Just this morning we learned of a new truck on the road that’s affiliated with a big chain: Queso Quest presented by Qdoba. How did we learn of it? A barrage of furious calls and e-mails.
So, the Qdoba truck. It’s called the Queso Quest. They have a local Chicago improv guy named Joey Dundale acting as the face of the truck. Who approached whom to do this? It would be really cool if this guy was a queso connoisseur and wanted his own queso truck and found a way to have it financed by the chain in exchange for slapping their logo on some stuff; win-win -win. However, it looks like Qdoba just paid a sweet actor to promote their brand as usual (there is no mention of queso on any of the actors’ social presences), but instead of being on a billboard he’s live and on wheels. They have a video that shows Joey being presented with the wheels and someone showing him the stocked product, but they left out the explanation of who Joey is, why queso, why Joey, and why a truck? Is Joey a long-time employee of Qdoba? Did he win a queso fanatic contest? We are left with more questions than answers even after seeing their introduction video:
Nothing against Joey (truly), readers seem to like him (even though they poke fun at the fact that he pronounced the “s” in Illinois in the above video); Qdoba is the one that’s going about this all wrong. I agree. The Queso Quest’s map-heavy website doesn’t say anything about their truck menu nor show you where the truck will be, instead it shows you where Qdoba brick-and-mortar locations are and where the truck has stopped in the past. Not too useful for a food truck, very useful to push traffic to brick-and-mortar stops. So, their goals are obvious and down right offensive to some.
My issue with this is bigger than one truck or one company: what this underscores for me is that Chicago’s legislation is leaving a gaping hole of opportunity in the Chicago market for these (largely unwanted) chain trucks while they squander local culinary talent and keep their trucks at bay. Most food truck freaks appreciate the homemade, chef-level cuisine, not just the convenience of the truck. It’s about reconnecting with food and where it comes from, instead of just eating food because it’s nearby. Find me a corporate truck that’s driven by the CEO of the company (or even the corporate chef) and then we can talk seriously about chain trucks. Or, better yet, I’ll steer you towards the Macy’s Culinary Council’s travelling Food Truck A Go-Go: though it was sponsored by a chain seemingly irrelevant to food trucks, they bridged the gap and made it relevant while also connecting food truck freaks with the chefs responsible for the food they were noshing on.
If the city would alter legislation to allow trucks to cook, our talented chefs could hit the road. Given the choice between patronizing a creative truck run by local talent and a chain truck, guess which one people will choose?
While many are criticizing these corporate trucks now, somehow I think we’ll change our tune a little bit (and that’s not a hyperbole; I only forsee a subtle change in attitude) come the bitter winters, especially for those of us without restaurants nearby. There is only 1 place to grab a quick bite to eat within a 3 block radius of my workplace in the West Loop. In the winter, that feels a bit more like a 3 mile radius. So, I will welcome any food truck at anytime to rescue me from the monotony of my lunch hour.

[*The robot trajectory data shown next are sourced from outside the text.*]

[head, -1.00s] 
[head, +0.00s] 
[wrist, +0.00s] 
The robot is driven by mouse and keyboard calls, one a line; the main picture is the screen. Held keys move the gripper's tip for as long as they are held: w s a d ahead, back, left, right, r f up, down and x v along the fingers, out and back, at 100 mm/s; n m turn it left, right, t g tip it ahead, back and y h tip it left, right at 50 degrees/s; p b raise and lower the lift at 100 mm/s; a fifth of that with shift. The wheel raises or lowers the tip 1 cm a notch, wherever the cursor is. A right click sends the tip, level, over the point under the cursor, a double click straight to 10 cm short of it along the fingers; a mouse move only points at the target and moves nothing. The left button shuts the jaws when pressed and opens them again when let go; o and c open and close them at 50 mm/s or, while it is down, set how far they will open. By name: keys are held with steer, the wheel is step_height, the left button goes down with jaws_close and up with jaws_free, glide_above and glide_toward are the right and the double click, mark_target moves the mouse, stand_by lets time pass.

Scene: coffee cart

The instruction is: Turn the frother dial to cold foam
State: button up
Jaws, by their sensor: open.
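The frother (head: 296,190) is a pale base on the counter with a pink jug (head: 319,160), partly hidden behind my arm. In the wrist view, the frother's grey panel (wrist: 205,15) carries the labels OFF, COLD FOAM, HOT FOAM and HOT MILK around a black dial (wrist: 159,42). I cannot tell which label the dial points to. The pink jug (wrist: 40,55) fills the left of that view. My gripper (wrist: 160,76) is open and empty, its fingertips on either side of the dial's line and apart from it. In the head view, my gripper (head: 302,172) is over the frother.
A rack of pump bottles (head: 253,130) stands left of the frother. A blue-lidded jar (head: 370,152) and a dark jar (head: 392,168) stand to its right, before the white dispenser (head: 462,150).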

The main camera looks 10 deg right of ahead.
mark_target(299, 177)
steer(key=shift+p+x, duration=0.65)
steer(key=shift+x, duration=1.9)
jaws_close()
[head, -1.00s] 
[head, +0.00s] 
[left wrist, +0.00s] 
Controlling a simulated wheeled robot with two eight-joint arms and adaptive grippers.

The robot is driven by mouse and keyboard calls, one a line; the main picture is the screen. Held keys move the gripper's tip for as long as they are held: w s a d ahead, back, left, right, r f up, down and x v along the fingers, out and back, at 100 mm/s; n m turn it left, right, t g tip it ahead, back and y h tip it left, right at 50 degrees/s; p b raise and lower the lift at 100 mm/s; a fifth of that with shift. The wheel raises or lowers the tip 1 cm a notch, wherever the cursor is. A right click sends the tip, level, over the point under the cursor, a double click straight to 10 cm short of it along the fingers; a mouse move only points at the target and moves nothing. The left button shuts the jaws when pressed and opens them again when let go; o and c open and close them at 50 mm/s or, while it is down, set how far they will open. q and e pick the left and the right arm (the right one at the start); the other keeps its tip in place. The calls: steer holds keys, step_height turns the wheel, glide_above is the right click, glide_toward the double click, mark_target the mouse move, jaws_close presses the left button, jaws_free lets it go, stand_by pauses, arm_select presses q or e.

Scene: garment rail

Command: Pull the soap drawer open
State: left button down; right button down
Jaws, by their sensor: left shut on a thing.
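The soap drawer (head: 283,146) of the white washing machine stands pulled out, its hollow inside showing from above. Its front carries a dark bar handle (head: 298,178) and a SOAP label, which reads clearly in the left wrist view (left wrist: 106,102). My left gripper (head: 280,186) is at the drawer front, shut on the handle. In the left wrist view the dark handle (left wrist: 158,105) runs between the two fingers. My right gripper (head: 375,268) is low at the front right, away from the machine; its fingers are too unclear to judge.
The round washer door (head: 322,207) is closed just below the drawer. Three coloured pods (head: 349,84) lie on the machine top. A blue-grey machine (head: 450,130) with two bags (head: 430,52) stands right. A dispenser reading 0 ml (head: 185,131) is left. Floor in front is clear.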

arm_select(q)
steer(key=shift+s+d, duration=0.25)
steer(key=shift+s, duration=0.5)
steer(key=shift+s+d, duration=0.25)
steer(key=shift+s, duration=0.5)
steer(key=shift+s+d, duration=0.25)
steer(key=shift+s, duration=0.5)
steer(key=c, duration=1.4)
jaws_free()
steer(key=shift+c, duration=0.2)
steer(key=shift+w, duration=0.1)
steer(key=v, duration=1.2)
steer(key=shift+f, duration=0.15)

While having corporate trucks hitting the road might serve as gateway trucks the the more mainstream market (later introducing them to our more “hardcore” trucks), that could eventually lead to having effect that big box stores had on ma’ and pa’ stores: dissolution. I know, I know, that may seem a bit histrionic, however it is an option and a possible reason for tweets like this one:
Is Qdoba yummy? Yes. Are there enough street corners and diners in Chicago for them to join our fleets? Yes. Do I expect them to be welcomed with open arms to the food truck scene? We shall see. Based on reader feedback, many people think some small changes they could make would do them worlds of good. Here’s my challenge to you, Qdoba: get an executive on board and deliver me some queso. If you do that, I’ll give you a few tips about how to play game more nicely and share with you comments from community members (who have explicitly said it’s okay to share their thoughts).
What do you think about this truck? Like? Not a fan? Indifferent? Share in the comments area below!
NOTE: We do not speak for the entire community. These thoughts are our own with a sprinkling of comments from Chicago-area food truck freaks who have expressed their thoughts to us directly.
UPDATE: @QuesoJoey responded to our article. When we assured him that no one is against him (the person), but it’s the corporate stuff that’s not sitting well, the response got even weirder. Not sure about you, but this further solidifies for us that this is a giant corporate flop and not an innocent young guy who just wants to put cheese on stuff. We’re not hating, we’re just calling a spade a spade, Qdoba.